In the data below, find the line containing "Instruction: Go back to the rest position"; reproduce that line and all subsequent lines exactly, and nothing else.

──────

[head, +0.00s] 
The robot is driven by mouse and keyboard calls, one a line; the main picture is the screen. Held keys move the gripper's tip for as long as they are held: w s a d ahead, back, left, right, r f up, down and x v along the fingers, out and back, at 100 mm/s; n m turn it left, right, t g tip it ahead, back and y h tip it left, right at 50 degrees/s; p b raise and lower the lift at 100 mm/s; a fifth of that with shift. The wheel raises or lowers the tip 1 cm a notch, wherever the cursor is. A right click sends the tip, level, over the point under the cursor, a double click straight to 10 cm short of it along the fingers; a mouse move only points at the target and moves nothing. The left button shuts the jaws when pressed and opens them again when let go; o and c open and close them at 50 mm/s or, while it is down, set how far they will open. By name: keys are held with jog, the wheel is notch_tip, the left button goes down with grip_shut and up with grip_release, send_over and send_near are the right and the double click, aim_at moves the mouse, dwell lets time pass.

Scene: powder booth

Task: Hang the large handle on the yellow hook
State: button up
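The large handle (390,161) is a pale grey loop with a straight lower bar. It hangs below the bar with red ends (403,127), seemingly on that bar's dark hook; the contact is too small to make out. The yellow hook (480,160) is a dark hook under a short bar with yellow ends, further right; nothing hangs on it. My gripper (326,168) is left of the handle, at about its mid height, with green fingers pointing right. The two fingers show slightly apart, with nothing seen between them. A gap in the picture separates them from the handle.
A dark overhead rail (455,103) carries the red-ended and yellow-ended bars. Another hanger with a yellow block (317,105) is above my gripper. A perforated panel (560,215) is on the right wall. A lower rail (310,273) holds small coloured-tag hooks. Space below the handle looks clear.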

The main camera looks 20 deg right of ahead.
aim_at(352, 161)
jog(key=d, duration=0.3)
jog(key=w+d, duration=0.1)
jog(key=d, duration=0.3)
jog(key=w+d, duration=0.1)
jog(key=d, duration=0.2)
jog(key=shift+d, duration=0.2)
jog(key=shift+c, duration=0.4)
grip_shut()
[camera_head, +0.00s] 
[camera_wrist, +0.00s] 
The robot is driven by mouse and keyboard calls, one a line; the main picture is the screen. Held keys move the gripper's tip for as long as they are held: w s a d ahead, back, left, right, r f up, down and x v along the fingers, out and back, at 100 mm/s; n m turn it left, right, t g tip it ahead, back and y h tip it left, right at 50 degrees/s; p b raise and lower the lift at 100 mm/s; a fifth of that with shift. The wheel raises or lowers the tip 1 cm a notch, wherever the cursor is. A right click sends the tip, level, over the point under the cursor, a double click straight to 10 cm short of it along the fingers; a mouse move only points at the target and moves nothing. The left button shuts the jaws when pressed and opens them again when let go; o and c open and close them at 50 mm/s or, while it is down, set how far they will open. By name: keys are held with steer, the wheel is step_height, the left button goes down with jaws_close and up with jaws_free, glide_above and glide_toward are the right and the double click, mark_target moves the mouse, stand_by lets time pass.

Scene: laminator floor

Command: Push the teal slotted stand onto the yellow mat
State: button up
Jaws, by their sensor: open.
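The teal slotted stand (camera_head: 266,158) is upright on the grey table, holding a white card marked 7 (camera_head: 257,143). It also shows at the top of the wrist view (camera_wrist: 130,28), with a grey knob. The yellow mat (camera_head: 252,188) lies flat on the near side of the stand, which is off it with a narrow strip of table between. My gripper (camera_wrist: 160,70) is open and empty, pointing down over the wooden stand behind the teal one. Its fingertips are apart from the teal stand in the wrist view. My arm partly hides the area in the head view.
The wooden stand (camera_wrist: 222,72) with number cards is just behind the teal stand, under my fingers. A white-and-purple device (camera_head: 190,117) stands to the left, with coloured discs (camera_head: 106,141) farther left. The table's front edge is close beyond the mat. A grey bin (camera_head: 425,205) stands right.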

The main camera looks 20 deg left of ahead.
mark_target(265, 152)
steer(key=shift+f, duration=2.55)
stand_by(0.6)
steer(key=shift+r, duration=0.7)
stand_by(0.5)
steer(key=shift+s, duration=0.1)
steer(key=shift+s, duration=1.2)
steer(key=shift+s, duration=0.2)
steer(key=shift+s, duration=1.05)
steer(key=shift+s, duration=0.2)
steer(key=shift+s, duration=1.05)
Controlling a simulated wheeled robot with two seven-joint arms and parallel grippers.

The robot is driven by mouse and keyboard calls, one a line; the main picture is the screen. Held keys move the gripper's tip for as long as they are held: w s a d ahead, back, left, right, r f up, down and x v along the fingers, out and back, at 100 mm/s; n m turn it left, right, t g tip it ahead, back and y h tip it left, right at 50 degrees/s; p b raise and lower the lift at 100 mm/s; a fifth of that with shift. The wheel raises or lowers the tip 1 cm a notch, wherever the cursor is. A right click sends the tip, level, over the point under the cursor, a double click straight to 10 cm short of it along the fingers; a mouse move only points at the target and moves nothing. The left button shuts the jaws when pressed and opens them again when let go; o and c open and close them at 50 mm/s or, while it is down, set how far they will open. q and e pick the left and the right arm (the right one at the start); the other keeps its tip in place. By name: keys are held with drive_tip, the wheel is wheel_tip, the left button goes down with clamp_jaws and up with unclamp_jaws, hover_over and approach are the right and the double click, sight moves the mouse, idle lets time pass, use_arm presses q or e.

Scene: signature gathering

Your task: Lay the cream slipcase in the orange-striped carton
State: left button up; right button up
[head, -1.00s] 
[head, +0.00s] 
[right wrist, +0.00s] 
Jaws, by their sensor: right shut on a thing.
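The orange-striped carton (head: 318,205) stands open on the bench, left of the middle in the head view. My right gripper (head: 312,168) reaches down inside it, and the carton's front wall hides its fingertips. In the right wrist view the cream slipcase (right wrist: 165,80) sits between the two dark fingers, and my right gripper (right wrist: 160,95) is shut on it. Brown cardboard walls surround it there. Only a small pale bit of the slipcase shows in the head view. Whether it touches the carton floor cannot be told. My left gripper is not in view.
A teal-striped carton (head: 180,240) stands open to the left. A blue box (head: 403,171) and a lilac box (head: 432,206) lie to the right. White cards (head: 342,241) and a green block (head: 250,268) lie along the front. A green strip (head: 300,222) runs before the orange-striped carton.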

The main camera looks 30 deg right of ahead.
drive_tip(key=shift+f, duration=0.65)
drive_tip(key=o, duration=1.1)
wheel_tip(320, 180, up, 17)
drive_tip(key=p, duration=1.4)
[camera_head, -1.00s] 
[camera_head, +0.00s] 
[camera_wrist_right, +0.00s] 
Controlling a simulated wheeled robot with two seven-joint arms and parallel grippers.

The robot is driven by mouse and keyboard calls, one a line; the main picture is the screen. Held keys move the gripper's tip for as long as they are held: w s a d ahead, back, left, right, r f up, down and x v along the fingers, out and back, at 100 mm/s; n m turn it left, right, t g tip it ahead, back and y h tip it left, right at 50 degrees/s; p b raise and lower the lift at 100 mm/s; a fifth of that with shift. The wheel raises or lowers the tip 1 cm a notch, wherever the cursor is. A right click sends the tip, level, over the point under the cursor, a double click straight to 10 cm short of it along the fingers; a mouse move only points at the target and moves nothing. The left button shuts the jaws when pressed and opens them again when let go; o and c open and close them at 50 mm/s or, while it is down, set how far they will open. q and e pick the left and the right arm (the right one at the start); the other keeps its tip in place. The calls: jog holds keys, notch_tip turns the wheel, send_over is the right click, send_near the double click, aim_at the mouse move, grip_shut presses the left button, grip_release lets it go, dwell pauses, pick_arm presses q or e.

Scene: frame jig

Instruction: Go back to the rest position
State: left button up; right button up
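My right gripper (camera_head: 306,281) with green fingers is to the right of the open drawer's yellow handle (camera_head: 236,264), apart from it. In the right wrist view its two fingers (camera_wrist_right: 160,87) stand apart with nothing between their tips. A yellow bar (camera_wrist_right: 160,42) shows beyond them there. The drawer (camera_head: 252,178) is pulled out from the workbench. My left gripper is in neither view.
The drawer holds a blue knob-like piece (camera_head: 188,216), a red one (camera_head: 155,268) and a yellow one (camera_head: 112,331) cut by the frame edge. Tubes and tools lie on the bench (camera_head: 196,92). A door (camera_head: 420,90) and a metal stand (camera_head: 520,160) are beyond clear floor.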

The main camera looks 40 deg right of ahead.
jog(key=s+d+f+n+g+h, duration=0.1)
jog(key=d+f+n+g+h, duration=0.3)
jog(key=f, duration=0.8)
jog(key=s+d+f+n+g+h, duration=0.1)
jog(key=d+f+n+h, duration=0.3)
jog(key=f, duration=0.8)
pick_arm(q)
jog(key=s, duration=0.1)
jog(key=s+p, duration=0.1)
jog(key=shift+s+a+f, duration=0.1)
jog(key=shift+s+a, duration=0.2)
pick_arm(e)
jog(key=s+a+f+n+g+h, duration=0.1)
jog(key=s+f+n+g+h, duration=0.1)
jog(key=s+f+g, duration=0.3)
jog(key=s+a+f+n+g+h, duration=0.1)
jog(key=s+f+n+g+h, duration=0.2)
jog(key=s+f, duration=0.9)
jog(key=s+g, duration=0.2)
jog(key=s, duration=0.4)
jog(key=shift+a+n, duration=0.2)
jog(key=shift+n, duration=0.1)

──────

Answer below:
Instruction: Go back to the rest position
State: left button up; right button up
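My right gripper (camera_head: 306,281) with green fingers is to the right of the open drawer's yellow handle (camera_head: 236,264), apart from it. In the right wrist view its two fingers (camera_wrist_right: 160,87) stand apart with nothing between their tips. A yellow bar (camera_wrist_right: 160,42) shows beyond them there. The drawer (camera_head: 252,178) is pulled out from the workbench. My left gripper is in neither view.
The drawer holds a blue knob-like piece (camera_head: 188,216), a red one (camera_head: 155,268) and a yellow one (camera_head: 112,331) cut by the frame edge. Tubes and tools lie on the bench (camera_head: 196,92). A door (camera_head: 420,90) and a metal stand (camera_head: 520,160) are beyond clear floor.

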The main camera looks 40 deg right of ahead.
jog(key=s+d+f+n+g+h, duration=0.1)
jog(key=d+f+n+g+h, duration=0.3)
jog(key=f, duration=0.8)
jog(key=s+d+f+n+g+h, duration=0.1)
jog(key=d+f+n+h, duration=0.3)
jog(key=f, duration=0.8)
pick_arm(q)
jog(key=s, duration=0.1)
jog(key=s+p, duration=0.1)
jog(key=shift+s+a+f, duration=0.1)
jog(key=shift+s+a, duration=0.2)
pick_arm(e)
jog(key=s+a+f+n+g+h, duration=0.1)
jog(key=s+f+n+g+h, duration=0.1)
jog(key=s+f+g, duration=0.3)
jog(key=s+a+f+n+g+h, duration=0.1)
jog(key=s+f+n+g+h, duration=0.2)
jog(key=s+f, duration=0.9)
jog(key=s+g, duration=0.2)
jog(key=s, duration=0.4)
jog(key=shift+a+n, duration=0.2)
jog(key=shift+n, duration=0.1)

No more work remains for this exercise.